Theoretical framework
In a simple theoretical framework, the authors investigate the incentives and language choices in an asymmetric bilingual society. In this model, parents choose the language of usage with their children. The choice comes from optimally balancing a trade-off of preferences, predilection on native language, versus economic incentives, the benefits of using a second language to children’s future payoff. Therefore, the model predicts that an exogenous increase in parental second language skills induces a more intensive use of the second language with their children.
It is not straightforward to determine empirically the causality of the previous prediction. The researcher must isolate an increase in the skills of parents’ second language that is independent of the rest of factors influencing the choice of language spoken in the family. For example, unobservable characteristics, changes in the economic environment, in individual preferences, or mixed marriages could simultaneously affect the proficiency in the parents’ second language and the choice of language spoken. To isolate from these confounding effects, the authors exploit a natural experiment generated by a language-in-education reform that introduced Catalan-Spanish bilingualism to schools in Catalonia.
Empirical implementation
During the 1960s and early 1970s, there were large migration flows from the south and the interior of Spain to Catalonia. By the mid-1970s, 40% of the Catalan population was born outside the region. In that period, Franco’s regime (1939-1977) imposed Spanish as the only official language and the only one to be used in education.1 (In Franco’s regime, Catalan was excluded from most social activities but it was still intensively used in the private sphere and transmitted across generations.) As a result, for the first time in history, a very large fraction of the Catalan population was monolingual in Spanish.
With the advent of democracy, language policies drastically changed. A language-in-education reform, the Language Normalization Act (LNA), was approved in 1983, with the aim of making students fully bilingual. With its implementation, education slowly evolved from a system in which Catalan was excluded to one in which it was the main language of instruction in compulsory education.
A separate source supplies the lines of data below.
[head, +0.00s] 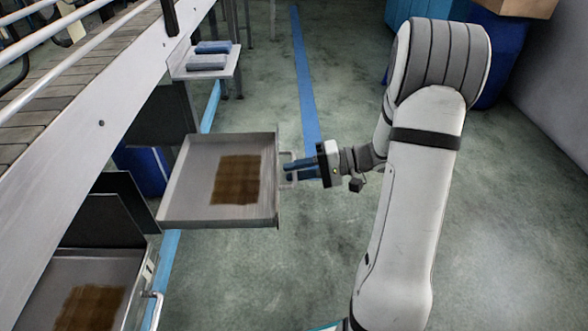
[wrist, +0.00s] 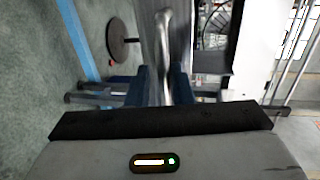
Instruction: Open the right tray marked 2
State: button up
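A grey metal tray (head: 183,203) with a brown patch inside is pulled out from the machine, left of centre in the head view. Its handle (head: 287,183) is on its right side. I can read no number 2 on it. My gripper (head: 300,168) is at this handle, with its blue fingers pointing left. In the wrist view the silver handle bar (wrist: 164,45) runs between the two fingers (wrist: 162,88), which look closed on it. A second tray (head: 131,262) with a brown patch and its own handle (head: 153,308) is at the lower left.
The conveyor machine (head: 75,130) runs along the left. A small shelf (head: 232,62) with blue and grey blocks sits beyond the pulled-out tray. Blue barrels (head: 500,50) and a cardboard box (head: 520,6) are at the upper right. The floor right of the tray is clear around my arm.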

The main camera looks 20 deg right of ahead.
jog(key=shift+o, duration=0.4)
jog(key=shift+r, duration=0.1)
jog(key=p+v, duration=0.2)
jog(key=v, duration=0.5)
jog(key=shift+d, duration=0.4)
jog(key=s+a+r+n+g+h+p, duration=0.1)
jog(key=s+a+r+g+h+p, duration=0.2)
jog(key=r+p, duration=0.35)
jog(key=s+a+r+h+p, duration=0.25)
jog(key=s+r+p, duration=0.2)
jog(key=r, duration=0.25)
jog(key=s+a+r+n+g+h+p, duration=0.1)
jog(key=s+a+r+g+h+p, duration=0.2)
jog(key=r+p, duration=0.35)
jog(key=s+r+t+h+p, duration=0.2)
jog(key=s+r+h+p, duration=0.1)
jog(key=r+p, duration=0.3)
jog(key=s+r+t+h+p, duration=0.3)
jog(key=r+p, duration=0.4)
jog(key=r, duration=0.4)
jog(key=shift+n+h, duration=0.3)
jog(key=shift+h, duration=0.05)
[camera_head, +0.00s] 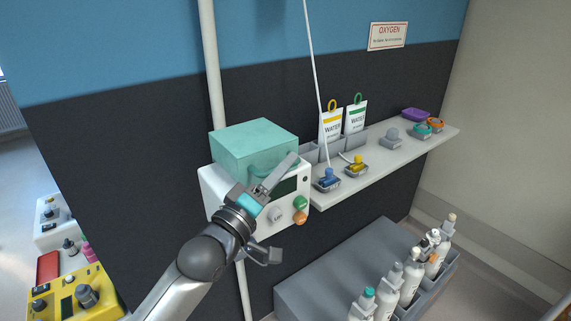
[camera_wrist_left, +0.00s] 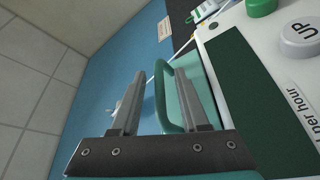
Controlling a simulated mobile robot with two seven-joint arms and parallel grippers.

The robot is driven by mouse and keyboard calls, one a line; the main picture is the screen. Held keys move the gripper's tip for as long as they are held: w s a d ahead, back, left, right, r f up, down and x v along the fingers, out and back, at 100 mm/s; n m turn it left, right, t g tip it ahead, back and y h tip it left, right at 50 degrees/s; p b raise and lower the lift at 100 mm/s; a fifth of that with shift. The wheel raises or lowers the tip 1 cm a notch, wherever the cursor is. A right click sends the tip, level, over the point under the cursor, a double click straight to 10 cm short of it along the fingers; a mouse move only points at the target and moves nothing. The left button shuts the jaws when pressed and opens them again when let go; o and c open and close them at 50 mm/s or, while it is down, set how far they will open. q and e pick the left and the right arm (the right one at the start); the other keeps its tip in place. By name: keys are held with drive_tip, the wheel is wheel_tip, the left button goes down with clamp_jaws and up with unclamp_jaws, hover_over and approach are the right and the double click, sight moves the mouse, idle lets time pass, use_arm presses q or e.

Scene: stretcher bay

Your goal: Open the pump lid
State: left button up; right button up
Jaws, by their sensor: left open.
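The pump (camera_head: 206,186) is a white box on a pole, with a teal lid (camera_head: 252,140) on top that looks shut. Its front has a dark display (camera_head: 285,187) and green, orange and white buttons. In the left wrist view the lid's green loop handle (camera_wrist_left: 161,92) shows between and behind the fingers. My left gripper (camera_head: 290,163) is open in front of the pump, its fingers close to the handle. In the wrist view its fingers (camera_wrist_left: 158,82) are apart; the right one overlaps part of the handle. I cannot tell whether they touch. My right gripper is out of view.
A wall shelf (camera_head: 420,146) right of the pump holds small coloured connectors and two WATER bags (camera_head: 332,124). A grey rack (camera_head: 330,270) with several bottles stands below. A yellow device (camera_head: 70,297) is at lower left. A white pole (camera_head: 209,50) runs behind the pump.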

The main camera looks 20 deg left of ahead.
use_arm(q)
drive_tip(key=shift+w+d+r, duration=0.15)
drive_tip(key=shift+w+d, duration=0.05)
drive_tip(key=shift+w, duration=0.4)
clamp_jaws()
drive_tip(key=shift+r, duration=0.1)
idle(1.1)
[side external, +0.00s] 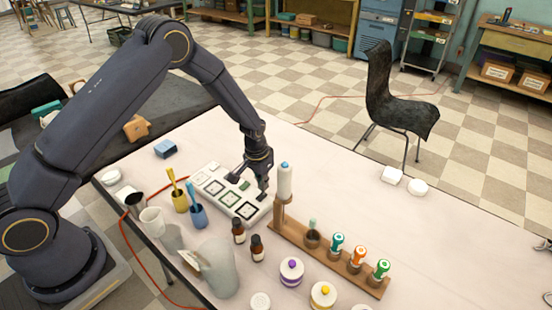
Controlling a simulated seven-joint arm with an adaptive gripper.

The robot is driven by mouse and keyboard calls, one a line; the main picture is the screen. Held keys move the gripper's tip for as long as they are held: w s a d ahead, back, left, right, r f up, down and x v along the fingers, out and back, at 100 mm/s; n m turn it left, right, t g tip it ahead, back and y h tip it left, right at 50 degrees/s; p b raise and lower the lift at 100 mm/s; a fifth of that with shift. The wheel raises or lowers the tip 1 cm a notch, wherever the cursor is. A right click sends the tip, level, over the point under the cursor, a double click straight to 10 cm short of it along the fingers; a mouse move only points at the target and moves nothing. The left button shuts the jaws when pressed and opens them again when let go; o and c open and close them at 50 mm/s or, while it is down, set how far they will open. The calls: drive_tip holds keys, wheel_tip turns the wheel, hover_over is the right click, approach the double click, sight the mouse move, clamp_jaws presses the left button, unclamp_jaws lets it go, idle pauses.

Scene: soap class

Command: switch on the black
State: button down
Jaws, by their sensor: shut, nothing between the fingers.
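A white panel (256,217) lies on the table with a row of dark-framed square tiles. One tile near its front end has a heavy black frame (247,210), and the tile beside it looks greenish (231,198). Which of them is the black switch, and whether it is on, is too small to tell. My gripper (250,187) points down over the rear right part of the panel, shut and empty. It hides part of the panel there. I cannot tell whether the fingertips touch the surface.
A white bottle (285,180) stands close to the right of my gripper, by a wooden rack (340,267) with several capped vials. Brown bottles (238,231), yellow and blue cups (198,216) and a grey pitcher (218,268) stand in front. The table's right side is mostly clear.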

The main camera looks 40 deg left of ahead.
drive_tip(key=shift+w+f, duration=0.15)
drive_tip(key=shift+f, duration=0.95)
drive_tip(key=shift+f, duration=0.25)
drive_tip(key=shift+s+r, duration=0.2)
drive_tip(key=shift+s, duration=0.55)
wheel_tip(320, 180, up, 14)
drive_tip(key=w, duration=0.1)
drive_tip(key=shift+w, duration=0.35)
The implementation of the reform implied that, for cohorts already attending school in 1983, their exposure to bilingual education depended on the remaining number of years before completion of compulsory education. The authors take advantage of such reform to compare individuals with no exposure to bilingualism, those cohorts that already finished compulsory education in 1983, to those that were exposed to it. Moreover, as long as the language-in-education reform boosted oral skills in Catalan among native Spanish speakers (being native Catalan speakers already fluent in their native language), the authors exploit this heterogeneous effect of exposure to bilingualism at school as an exogenous source of variation that enables obtaining a causal interpretation of the results. They also control for birth-cohort effects, which implies the assumption that non-language trends across the cohorts are common between the two language communities.
The data used in the study is drawn from the Survey of Language Use of the Catalan Population produced by the Catalan Statistical Institute (IDESCAT). The survey contains unique information on sociolinguistic characteristics as native language, self-identification language, proficiency in both Catalan and Spanish, parental native language, and language normally spoken with the children. It also provides sociodemographic and linguistic characteristics of the respondent, his/her parents and eventually his/her partner. Using the data with the empirical strategy mentioned before, the authors find that an exogenous increase in parental second language (Catalan) leads to higher usage of Catalan with their children.
Conclusions
The main result from this paper is that, as parents improve their skills in the second language, the cost of switching to their second language falls. As a result, they are more likely to transmit their second language to their children. Better second-language skills improve the chances that the language is transmitted to the next generation. This is the first study to show that this mechanism also works for bilingual societies. The main policy lesson from the analysis is that any evaluation of language reforms that affect the skills of the current generation must take into account the positive inter-generational spillover effects.